Ces versets du Psaume VI sont récités chaque jour de la semaine. Seulement, pour imprimer ces propos en France occupée, en l’année 5703 (septembre 1942 à septembre 1943), il fallait un sacré toupet. D’autant que dans ce petit carnet de moins de 90 pages, comprenant le calendrier hébraïque et l’essentiel des prières quotidiennes, c’était là le seul texte que l’éditeur avait décidé de traduire ! A la barbe des censeurs, qui n’avaient pas dû prendre la peine de lire le texte d’un Psaume et qui accordèrent au Calendrier Israélite de l’an 5703 le visa de censure n° 279.
L’éditeur, c’était Nephtali Grunewald. Déjà, avant guerre, à Strasbourg, il publiait chaque année, pour Roch Hachana, son calendrier « révisé par le rabbin Joseph Bloch » (bien connu pour son rituel Chaaré Tephila, la Hagada traduite, etc.). Quand les Allemands envahirent l’Alsace, tous les Juifs en furent chassés ; le calendrier de l’année 1939-1940, dûment préparé, n’a pas pu être édité. Mais aussitôt arrivé à Limoges – où furent évacués la plupart des Juifs de Strasbourg – Nephtali Grunewald se mit en tête de continuer l’œuvre entreprise, d’autant qu’il appartenait à ces Alsaciens de nationalité française autorisés à assumer un emploi.
Nephtali et Salli Grunewald, ainsi que leur sœur Berthe, anciennement enseignante au Talmud-Torah de la communauté de la rue Kageneck à Strasbourg, publièrent, chaque année de l’Occupation, le Calendrier Israélite.

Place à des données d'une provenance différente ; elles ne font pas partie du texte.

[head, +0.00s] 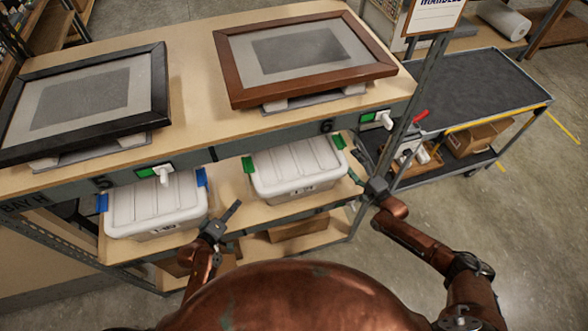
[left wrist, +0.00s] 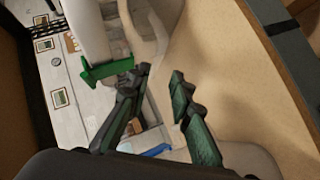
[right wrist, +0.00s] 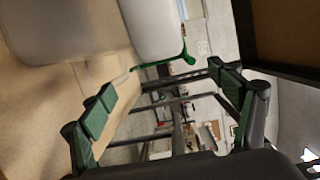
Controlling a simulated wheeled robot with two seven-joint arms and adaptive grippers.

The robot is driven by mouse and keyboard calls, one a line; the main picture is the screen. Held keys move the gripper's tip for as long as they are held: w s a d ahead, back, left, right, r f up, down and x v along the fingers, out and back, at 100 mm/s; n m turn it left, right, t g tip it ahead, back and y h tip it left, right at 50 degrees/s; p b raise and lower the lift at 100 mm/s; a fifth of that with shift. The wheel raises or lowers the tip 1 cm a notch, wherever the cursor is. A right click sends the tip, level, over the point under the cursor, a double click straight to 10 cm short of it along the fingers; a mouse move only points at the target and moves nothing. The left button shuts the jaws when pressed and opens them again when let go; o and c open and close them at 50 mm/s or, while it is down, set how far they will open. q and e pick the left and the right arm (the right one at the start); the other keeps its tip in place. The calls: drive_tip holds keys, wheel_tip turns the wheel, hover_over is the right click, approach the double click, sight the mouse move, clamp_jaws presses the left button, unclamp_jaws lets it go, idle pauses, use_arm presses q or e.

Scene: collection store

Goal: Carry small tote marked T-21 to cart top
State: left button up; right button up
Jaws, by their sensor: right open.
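A white-lidded tote with green handles (head: 297,168) sits on the shelf under the bench; its front label is too small to read surely. Another white-lidded tote with blue handles (head: 156,204) sits to its left. My left gripper (head: 224,219) is open and empty, in front of the gap between the totes; a green handle (left wrist: 106,70) shows beyond its fingers. My right gripper (head: 374,188) is open and empty, just right of the green-handled tote; its other green handle (right wrist: 172,62) shows ahead of the fingers. The cart top (head: 485,88) is dark and bare.
Two framed pictures, one black (head: 85,100) and one brown (head: 303,55), lie on the bench above. A metal upright (head: 402,110) stands between shelf and cart. Boxes (head: 478,137) sit on the cart's lower deck. The floor at right is clear.

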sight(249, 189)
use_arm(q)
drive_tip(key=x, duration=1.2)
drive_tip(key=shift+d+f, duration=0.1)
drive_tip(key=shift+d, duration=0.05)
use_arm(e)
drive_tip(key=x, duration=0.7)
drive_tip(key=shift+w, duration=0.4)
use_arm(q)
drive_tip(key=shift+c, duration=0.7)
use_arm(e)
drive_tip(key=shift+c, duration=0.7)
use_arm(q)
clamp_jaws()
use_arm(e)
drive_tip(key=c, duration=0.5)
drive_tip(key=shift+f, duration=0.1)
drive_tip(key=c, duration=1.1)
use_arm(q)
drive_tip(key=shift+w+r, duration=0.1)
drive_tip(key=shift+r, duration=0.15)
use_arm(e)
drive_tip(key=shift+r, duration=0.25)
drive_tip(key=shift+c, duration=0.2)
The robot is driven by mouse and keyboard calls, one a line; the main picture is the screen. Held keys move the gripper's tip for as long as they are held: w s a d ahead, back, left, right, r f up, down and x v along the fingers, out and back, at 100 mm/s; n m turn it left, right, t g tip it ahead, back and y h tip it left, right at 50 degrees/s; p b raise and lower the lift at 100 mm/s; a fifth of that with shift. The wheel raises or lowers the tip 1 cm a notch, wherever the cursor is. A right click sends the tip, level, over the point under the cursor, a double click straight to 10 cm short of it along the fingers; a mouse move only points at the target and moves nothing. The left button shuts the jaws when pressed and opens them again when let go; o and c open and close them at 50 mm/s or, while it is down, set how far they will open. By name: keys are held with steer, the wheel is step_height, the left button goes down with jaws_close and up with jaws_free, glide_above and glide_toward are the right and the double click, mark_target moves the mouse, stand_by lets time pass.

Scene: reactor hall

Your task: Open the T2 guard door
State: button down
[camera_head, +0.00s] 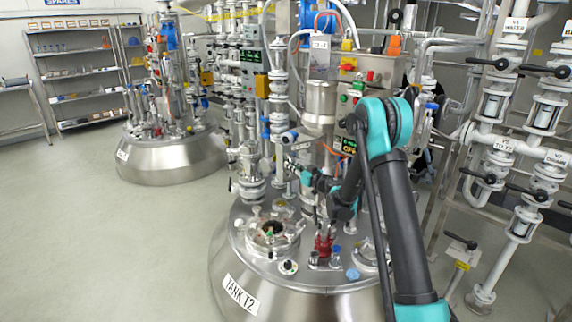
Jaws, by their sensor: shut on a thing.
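Tank T2 (262,300) is a round steel vessel at the lower middle, with its label on the front. Pipes, valves and fittings crowd its lid. My arm reaches in from the lower right, bends at the top and comes down to the left. My gripper (291,165) is small in the picture, above the lid among the pipework. It is shut on a small part there, and I cannot make out that part's shape. I cannot clearly pick out the T2 guard door or tell how far it stands open; pipes and my arm crowd that area.
A steel hopper-like cylinder (319,103) stands just above my gripper. An open round port (272,236) is on the lid to the left. Valve pipework (496,140) with levers rises at the right. Another tank (172,158) stands behind left. The floor (90,235) at left is clear.

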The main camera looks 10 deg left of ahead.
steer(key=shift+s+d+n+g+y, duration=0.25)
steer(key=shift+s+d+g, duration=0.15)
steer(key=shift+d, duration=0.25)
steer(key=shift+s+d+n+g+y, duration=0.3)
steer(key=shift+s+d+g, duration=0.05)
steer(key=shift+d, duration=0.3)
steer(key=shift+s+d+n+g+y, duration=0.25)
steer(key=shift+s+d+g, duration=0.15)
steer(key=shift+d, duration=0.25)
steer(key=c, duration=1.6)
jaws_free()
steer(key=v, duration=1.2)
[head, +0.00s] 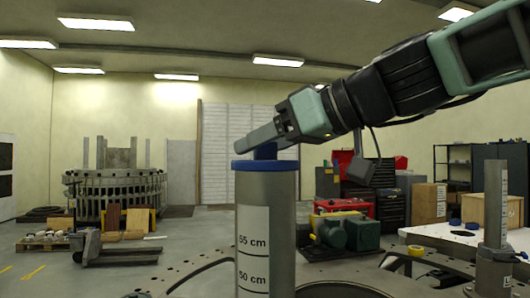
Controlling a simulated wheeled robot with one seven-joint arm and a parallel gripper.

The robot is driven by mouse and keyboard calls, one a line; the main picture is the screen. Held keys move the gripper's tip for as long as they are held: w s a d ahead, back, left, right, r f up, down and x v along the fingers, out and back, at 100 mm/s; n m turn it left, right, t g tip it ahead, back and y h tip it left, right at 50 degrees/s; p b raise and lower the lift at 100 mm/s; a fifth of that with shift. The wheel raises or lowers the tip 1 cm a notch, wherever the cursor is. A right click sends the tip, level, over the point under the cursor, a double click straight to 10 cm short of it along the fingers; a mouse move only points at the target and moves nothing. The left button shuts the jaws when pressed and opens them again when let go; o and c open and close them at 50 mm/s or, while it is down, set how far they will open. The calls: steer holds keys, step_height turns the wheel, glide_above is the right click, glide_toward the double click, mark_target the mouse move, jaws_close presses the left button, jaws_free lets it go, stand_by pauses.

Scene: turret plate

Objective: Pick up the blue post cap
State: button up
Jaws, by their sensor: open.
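The blue post cap (265,165) sits on top of the upright grey post (266,220) in the middle of the head view. The post bears a white label with centimetre marks. A darker blue knob rises from the cap's top. My gripper (248,144) reaches in from the upper right and is open, directly above the cap at the knob. The near finger hides the knob's upper part. The far finger is hidden, so I cannot tell whether the knob is between the fingers or touched by them.
A second, thinner post (495,205) stands at the right on the turret plate (210,278). A white table (430,231) behind it carries small blue pieces. A yellow ring (416,251) lies near it. Red and green machinery stands farther back.

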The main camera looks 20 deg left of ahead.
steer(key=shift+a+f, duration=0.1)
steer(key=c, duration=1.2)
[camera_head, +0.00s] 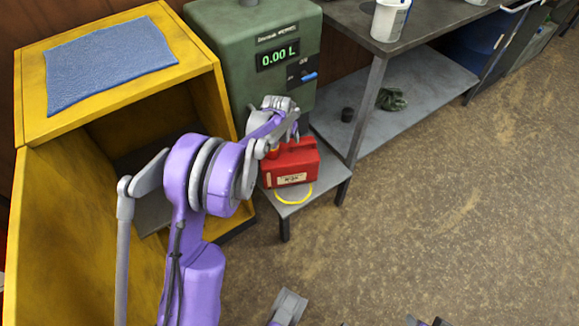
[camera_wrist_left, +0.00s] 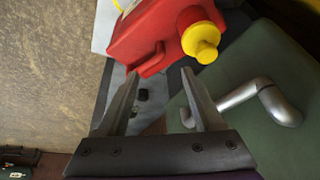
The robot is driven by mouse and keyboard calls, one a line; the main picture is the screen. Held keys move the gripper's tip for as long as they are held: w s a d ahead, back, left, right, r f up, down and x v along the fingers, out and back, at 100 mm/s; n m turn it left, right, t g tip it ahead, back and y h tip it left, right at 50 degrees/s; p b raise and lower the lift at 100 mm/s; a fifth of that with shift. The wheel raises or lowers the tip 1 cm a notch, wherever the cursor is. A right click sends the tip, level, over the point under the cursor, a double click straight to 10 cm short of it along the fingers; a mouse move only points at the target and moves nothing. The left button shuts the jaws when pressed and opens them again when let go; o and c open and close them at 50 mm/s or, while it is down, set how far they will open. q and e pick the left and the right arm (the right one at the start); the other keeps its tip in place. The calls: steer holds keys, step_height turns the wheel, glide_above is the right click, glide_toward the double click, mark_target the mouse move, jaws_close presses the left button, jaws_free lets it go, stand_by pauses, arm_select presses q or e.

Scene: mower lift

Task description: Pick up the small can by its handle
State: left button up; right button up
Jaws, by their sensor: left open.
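The small can is a red fuel can (camera_head: 291,166) with a pale label on a low grey stand in front of the green dispenser. In the left wrist view the can (camera_wrist_left: 146,36) is at the top, with a yellow cap (camera_wrist_left: 202,42) towards the camera. My left gripper (camera_wrist_left: 160,73) is open, its fingertips just short of the can with nothing seen between them. In the head view the left gripper (camera_head: 290,131) is above and behind the can, partly hidden by its own wrist.
The green dispenser (camera_head: 238,28) reads 0.00 L; its grey bent pipe (camera_wrist_left: 246,96) is close right of the gripper. A yellow cabinet (camera_head: 32,100) with a blue mat stands left, a grey workbench (camera_head: 345,20) right. Grey parts, perhaps mine, show at the bottom edge. The floor right is clear.

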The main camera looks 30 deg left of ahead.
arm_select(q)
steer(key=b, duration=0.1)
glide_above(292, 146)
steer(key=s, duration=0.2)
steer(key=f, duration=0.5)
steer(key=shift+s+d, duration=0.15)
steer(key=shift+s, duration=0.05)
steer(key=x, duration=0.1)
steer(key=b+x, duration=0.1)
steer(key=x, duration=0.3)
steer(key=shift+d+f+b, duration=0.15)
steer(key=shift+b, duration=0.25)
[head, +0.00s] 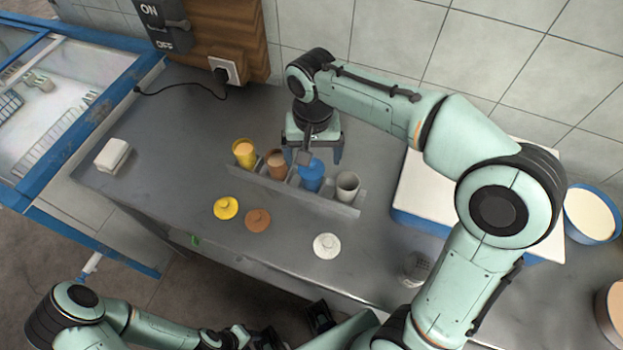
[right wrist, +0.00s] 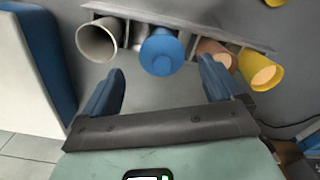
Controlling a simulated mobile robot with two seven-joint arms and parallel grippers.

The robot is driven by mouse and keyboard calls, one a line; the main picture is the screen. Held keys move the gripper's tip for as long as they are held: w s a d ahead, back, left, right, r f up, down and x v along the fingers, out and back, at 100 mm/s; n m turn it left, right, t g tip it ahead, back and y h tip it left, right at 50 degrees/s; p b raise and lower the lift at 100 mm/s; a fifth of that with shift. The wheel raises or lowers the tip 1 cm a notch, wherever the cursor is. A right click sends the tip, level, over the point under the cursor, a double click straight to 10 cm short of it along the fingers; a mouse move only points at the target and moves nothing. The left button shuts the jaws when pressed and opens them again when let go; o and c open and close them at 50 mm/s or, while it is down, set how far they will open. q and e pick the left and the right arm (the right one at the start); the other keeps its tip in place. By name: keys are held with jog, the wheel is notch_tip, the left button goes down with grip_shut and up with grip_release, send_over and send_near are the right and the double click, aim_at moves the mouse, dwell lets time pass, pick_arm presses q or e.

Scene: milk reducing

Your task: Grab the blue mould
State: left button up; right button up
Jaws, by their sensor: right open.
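The blue mould (head: 312,177) stands in a grey rack (head: 330,205) on the counter, between the brown mould (head: 276,164) and the grey-white mould (head: 347,186). The yellow mould (head: 244,153) is at the rack's left end. My right gripper (head: 312,152) is open just above and behind the blue mould in the head view. In the right wrist view, the blue mould (right wrist: 161,52) lies ahead of and between the spread blue fingers of the right gripper (right wrist: 163,92), apart from them. My left arm shows at the bottom of the head view; its gripper (head: 318,318) is partly seen and dark.
Yellow (head: 227,208), brown (head: 257,220) and white (head: 326,246) lids lie in front of the rack. A white block (head: 112,155) is at the left. A blue-edged white box (head: 425,190) and a blue tub (head: 591,214) stand at the right.

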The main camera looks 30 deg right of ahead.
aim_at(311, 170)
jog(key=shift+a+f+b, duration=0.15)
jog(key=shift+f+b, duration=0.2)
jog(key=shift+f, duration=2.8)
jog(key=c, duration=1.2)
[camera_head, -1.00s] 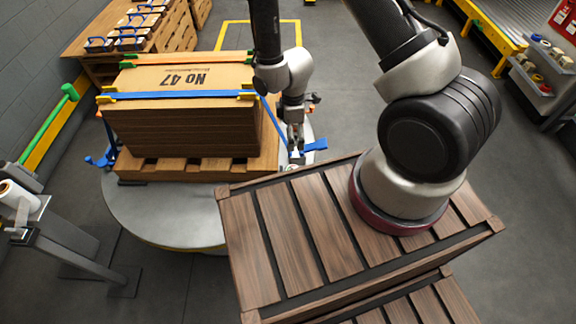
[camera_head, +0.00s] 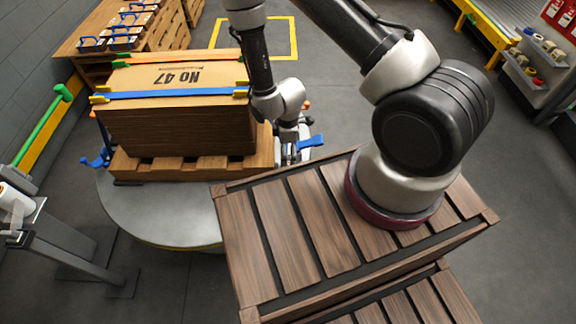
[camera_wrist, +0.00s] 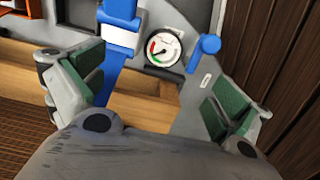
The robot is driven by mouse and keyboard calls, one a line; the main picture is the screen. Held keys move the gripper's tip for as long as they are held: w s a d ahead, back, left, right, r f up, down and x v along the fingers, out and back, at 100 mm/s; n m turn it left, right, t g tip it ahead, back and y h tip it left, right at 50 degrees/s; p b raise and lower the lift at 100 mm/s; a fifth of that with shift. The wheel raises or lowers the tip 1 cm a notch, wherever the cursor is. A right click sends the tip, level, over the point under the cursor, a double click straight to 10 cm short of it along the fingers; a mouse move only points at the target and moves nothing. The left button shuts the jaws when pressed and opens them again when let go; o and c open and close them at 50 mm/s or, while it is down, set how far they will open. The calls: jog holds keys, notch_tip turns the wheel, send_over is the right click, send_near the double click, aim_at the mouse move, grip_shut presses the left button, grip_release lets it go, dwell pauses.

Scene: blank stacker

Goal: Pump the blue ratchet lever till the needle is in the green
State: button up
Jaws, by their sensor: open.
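The blue ratchet lever (camera_head: 311,143) sticks out to the right of the pallet's near right corner in the head view. In the wrist view its blue round-ended handle (camera_wrist: 206,46) lies beyond the right finger, apart from it. The round white gauge (camera_wrist: 163,47) sits left of the handle, with red and green marks on its face; the needle is too small to read surely. A blue strap (camera_wrist: 120,45) runs down past the left finger. My gripper (camera_wrist: 155,88) is open and empty, its green-padded fingers wide apart. In the head view my gripper is partly hidden by the wrist.
The strapped cardboard stack (camera_head: 175,125) stands on a wooden pallet (camera_head: 190,167) on a round grey turntable (camera_head: 165,218). A dark slatted wooden platform (camera_head: 300,238) fills the near side. Free floor lies right of the lever.

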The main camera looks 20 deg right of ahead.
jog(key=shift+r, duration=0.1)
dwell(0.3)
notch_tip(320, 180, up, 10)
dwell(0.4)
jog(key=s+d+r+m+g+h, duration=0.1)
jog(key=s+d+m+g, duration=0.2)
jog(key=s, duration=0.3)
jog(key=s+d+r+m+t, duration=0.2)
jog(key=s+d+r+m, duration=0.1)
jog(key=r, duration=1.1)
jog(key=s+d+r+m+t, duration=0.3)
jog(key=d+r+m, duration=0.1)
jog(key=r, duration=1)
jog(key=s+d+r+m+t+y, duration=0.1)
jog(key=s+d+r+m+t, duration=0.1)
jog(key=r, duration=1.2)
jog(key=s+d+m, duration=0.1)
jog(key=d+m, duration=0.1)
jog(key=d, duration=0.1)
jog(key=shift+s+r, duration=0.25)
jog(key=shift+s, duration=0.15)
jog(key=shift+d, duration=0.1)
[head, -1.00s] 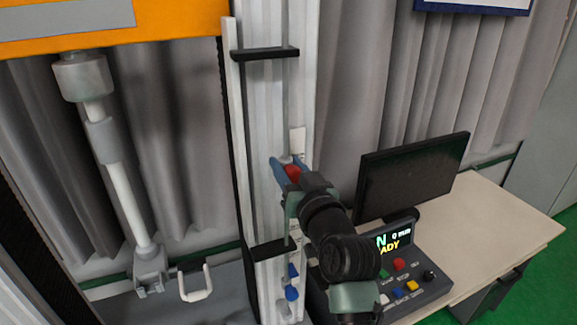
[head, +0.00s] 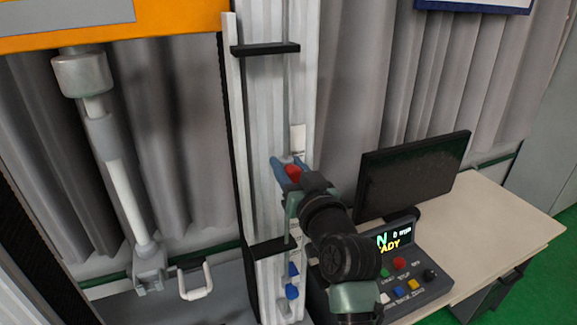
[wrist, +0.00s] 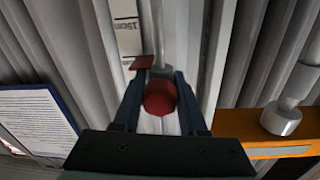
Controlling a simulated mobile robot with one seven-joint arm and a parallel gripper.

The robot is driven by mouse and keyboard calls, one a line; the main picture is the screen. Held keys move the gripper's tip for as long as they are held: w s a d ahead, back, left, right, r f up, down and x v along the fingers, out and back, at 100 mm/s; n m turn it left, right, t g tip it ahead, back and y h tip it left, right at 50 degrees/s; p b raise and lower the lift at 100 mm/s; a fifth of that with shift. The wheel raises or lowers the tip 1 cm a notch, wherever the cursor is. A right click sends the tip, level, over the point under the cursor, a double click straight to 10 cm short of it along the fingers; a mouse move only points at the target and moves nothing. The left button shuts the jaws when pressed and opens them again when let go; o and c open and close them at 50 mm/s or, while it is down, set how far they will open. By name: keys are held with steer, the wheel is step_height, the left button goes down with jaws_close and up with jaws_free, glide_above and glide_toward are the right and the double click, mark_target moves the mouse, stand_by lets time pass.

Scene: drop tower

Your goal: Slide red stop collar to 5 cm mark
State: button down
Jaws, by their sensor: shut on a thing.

Chaque année, mon oncle se rendait à Vichy, accompagné du rabbin Kaplan, qui était alors l’auxiliaire du grand rabbin de France, pour demander l’autorisation d’imprimer ces petits livrets juifs (8 centimètres sur 12,5).
La première édition, celle du calendrier proprement dit, parut avec une préface de René Hirschler, grand rabbin de Strasbourg. « Depuis quatre ans, au rythme des jours, écrit celui qui était alors aumônier général des armées, nous avons vu se succéder bien des misères, grandes ou petites, collectives ou individuelles. L’année qui s’achève aura peut-être connu les plus cruelles et les plus sévères d’entre elles. Mais voyez ! Brisant ce rythme par une autre cadence, les sabbats et les fêtes, sans souci de nos souffrances quotidiennes, à l’instar des astres du ciel sur lesquels ils fixent leur marche, continuent quand même leur inlassable déroulement dans l'évocation des jours de gloire passés et des vérités permanentes de grandeur et de mission toujours servies. Israël continue ! Israël vit ! » Le grand rabbin Hirschler et sa femme seront arrêtés le 23 décembre 1943 et ne reviendront pas de déportation.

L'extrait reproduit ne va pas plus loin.